Christian earth stewardship indeed owes a debt to the popular environmental movement—perhaps it even revived earth stewardship from dormancy. But Christian environmental stewardship existed before Earth Day in 1970. And the churches’ earth stewardship is certainly not popular environmentalism merely gilded with a coating of religion.

Earth stewardship has a long heritage that is much older than modern environmentalism. Pope Francis’s recent encyclical, Laudato Si, cites a centuries-long tradition of respect for nature in Western Christianity (consider Francis of Assisi). But let us focus on our Protestant Christian tradition in the U.S. 

All Christians share scripture that starts by proclaiming that God is the creator of a good natural order. Particular biblical texts elaborate further. God had Noah save every species of animal during the biblical Flood. A wilderness journey is the turning point in the history of Israel, as a wilderness sojourn is for Jesus’s ministry. The Hebrew Year of Jubilee declares that the land itself deserves the benefits of a Sabbath rest. Psalms employ natural and agricultural images. Jesus states that God’s providence cares even for the birds. Such texts are many. So, if we are true to scripture, respect for nature would be built into our worldview. 

Our hymnal contains many hymns using rural and agricultural images, many written much earlier than the first Earth Day in 1970: “This is my Father’s World” dates to 1901; “We Plow the Fields and Scatter,” to 1782; “Let All Things Now Living” to 1939; “Fairest Lord Jesus,” to 1677; “All Things Bright and Beautiful,” 1848. 

Of course, our Book of Worship also contains hymns (and liturgies) written after 1970, which are more likely to speak of responsibility for nature, and for harm done to nature, than the older hymns. But the older hymns speak of God, humanity and nature being inter-related in many ways; and this relatedness is a good foundation for an ethic of responsibility. An old Christian theme affirms the kinship of man and nature, for both are creatures of God, and both are meant to praise God. Haydn’s famous oratorio, The Creation (1797-98), celebrates the majesty of God’s natural order; then it affirms the kinship of humans and nature as Adam and Eve invite nature to join them in praising their mutual creator. The Moravian musicians of Salem, NC, presented Haydn’s work not many years after its composing. 

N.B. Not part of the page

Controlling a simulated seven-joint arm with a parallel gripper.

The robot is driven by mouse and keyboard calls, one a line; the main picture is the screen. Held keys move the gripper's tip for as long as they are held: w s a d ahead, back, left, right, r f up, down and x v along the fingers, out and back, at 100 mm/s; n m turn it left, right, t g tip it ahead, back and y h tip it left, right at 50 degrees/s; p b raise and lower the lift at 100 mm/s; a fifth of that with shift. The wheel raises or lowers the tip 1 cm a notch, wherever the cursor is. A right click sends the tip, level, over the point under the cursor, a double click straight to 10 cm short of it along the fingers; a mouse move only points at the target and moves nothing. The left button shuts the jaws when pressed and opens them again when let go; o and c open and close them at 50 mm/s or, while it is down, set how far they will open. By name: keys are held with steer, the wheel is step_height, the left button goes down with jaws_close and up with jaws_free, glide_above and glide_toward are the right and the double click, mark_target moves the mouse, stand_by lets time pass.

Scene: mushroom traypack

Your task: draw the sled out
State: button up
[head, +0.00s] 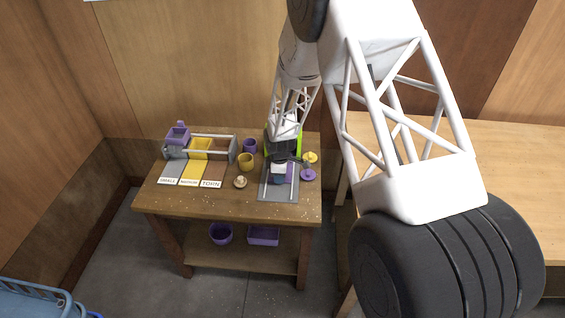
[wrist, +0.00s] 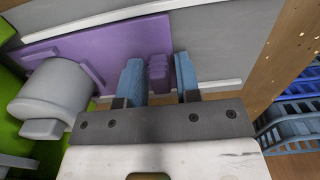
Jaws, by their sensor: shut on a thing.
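The sled is a flat purple plate (wrist: 105,50) lying on a grey bed (wrist: 225,45) between pale rails in the wrist view. A ribbed purple grip (wrist: 158,72) stands up from it. My gripper (wrist: 159,62) has its blue fingers on either side of this grip and is shut on it. In the head view, my gripper (head: 280,163) is over the grey railed board (head: 277,196) at the table's right side. The arm and gripper hide much of the sled there.
A green body (wrist: 30,150) and a grey cylinder (wrist: 55,95) stand close left of my fingers in the wrist view. Labelled bins (head: 199,149) stand further left.

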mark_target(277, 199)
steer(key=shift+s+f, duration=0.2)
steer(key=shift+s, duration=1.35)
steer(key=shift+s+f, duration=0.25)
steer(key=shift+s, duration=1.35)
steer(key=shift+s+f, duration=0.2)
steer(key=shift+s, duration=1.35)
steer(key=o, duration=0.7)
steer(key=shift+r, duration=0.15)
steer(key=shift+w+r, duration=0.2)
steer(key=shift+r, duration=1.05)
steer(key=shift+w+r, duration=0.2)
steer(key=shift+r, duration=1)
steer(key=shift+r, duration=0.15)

A similar theme appears in Comenius’s work, The Labyrinth of the World. After rejecting the greed and exploitation of worldly life, a pilgrim turns to Christ. And his eyes are opened to perceive that nature itself glorifies God. We may infer that if man and nature are kin in glorifying God, then humans have a duty of kinship to care for nature.

This reason for earth stewardship is theological, not merely pragmatic or scientific. Nature deserves care because it is our partner in praising the Creator. If God’s providence cares for even the birds of the air, should we care less? 

ESTbox.jpgWe return to the historian Kevin Lowe. Lowe also refutes the idea that American Protestants only awoke to environmental stewardship after Earth Day in 1970. He shows that American Protestants acted for land conservation decades before Earth Day (see “Soil and Soul” in the Christian Century magazine of Sept. 16, 2015, pp. 20-25). Soil conservation was a major component of environmentalism in the early twentieth century (think of the Dust Bowl). The historic (mainline) Protestant denominations had many congregations serving rural America at that time. Consequently, “mainline Protestants were more concerned than anyone with rural communities.” And they reacted when bad agricultural practices hurt the soil, and consequently rural families.

When the Dust Bowl created a federal response for soil conservation, the Protestant denominations were ready partners. As early as 1955, the National Council of Churches affirmed the “historic” belief that “proper conservation of natural and human resources [is] basic to the fulfillment of Christian stewardship” (quoted by Lowe). 

How could all this church involvement in conservation have become so invisible? Lowe concludes that as industrial farming depleted the ranks of small family farms (and rural congregations) the churches’ efforts just silently vanished along with the farmers. But forgetting history does not make it untrue: earth stewardship is a heritage from earlier Christians, not an imitation of the popular environmental movement.